En novembre 2005, deux images s’étaient imprimées dans notre mémoire collective. Celle d’Eitan Haber [chef de cabinet de Rabin] annonçant au nom du gouvernement le décès de Yitzhak Rabin. Et celle des yildei ha’nerot [enfants aux bougies] réunis sur la place des Rois d’Israël [rebaptisée depuis place Yitzhak Rabin].

L’expression “Lo nishka’h ve lo nisla’h” [“Nous n’oublierons ni ne pardonnerons”] était à ce point entrée dans la conscience israélienne que même les colons évacués du Goush Katif [en août 2005] ont fini par la reprendre à leur compte. Peut-être que nul n’a oublié ni pardonné, mais dix ans après, que reste-t-il de ces promesses ? Que reste-t-il du mouvement “Dor shalem doresh shalom” [Une génération entière exige la paix] ? Que reste-t-il de ces jeunes qui se trouvaient si beaux et qui s’étaient convaincus que ces trois balles allaient changer leurs vies ? Rien. Ou si peu.

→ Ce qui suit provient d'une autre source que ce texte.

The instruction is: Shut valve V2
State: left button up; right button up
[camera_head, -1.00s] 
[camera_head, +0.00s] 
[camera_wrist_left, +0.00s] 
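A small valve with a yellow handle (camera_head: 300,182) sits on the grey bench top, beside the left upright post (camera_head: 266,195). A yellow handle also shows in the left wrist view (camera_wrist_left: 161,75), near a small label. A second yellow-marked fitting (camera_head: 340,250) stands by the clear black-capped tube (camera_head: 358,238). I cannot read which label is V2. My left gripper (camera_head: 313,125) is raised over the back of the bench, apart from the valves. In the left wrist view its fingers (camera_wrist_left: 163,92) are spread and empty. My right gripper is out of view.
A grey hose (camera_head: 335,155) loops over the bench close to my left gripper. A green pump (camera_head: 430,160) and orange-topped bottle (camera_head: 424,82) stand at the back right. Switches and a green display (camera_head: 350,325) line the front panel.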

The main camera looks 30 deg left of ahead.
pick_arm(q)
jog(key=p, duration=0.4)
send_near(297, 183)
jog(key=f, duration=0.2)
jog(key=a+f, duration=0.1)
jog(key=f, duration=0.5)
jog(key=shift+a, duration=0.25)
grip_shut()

Dans le livre qu’il vient de publier sur l’assassinat de Yitzhak Rabin, Yad Ish be A’heiv [Frères d’armes], Yoram Peri, professeur de communication à l’université de Tel-Aviv et ancien directeur du quotidien travailliste Davar, révèle que “sur une échelle amour-haine de un à dix, la jeune génération place Rabin bien plus bas que les autres groupes d’âge... Les rassemblements sur la place Rabin n’ont eu aucun effet cumulatif à long terme.” Si les adolescents d’aujourd’hui se rappellent à peine la date de l’assassinat de Rabin, ils ne risquent par contre pas d’oublier son meurtrier, Yigal Amir, lequel voit sa vie affective étalée chaque jour dans la presse.
En une décennie, les yildei ha’nerot ont changé : ils ont grandi et accompli leur service militaire. Certains ont été blessés ou tués dans des attentats, d’autres ont perdu des amis, d’autres encore font des affaires, d’autres enfin sont devenus haredim, [extrémistes religieux], etc. Certains des “Enfants aux bougies” ont voté pour Ariel Sharon, d’autres sont devenus tout simplement cyniques ou désenchantés. Bref, en dix ans, ils ont vécu des choses qui ont davantage forgé leurs vies que l’assassinat de Rabin.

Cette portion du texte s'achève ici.